====== Data provided
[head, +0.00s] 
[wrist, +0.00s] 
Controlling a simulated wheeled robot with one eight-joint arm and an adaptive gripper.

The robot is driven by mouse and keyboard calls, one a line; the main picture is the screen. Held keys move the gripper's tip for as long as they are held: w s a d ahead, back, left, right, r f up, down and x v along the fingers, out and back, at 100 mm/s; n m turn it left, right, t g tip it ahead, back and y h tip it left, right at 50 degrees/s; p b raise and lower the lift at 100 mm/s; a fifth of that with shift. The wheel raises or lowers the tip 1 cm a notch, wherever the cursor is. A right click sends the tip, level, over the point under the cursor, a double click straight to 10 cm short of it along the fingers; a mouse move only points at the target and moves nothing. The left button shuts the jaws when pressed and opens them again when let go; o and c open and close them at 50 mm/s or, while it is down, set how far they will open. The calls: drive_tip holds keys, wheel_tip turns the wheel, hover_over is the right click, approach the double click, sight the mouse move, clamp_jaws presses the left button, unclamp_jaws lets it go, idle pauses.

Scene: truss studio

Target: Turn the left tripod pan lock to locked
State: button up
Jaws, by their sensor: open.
============
Extract the complete listing verbatim.

[head, +0.00s] 
[wrist, +0.00s] 
Controlling a simulated wheeled robot with one eight-joint arm and an adaptive gripper.

The robot is driven by mouse and keyboard calls, one a line; the main picture is the screen. Held keys move the gripper's tip for as long as they are held: w s a d ahead, back, left, right, r f up, down and x v along the fingers, out and back, at 100 mm/s; n m turn it left, right, t g tip it ahead, back and y h tip it left, right at 50 degrees/s; p b raise and lower the lift at 100 mm/s; a fifth of that with shift. The wheel raises or lowers the tip 1 cm a notch, wherever the cursor is. A right click sends the tip, level, over the point under the cursor, a double click straight to 10 cm short of it along the fingers; a mouse move only points at the target and moves nothing. The left button shuts the jaws when pressed and opens them again when let go; o and c open and close them at 50 mm/s or, while it is down, set how far they will open. The calls: drive_tip holds keys, wheel_tip turns the wheel, hover_over is the right click, approach the double click, sight the mouse move, clamp_jaws presses the left button, unclamp_jaws lets it go, idle pauses.

Scene: truss studio

Target: Turn the left tripod pan lock to locked
State: button up
Jaws, by their sensor: open.

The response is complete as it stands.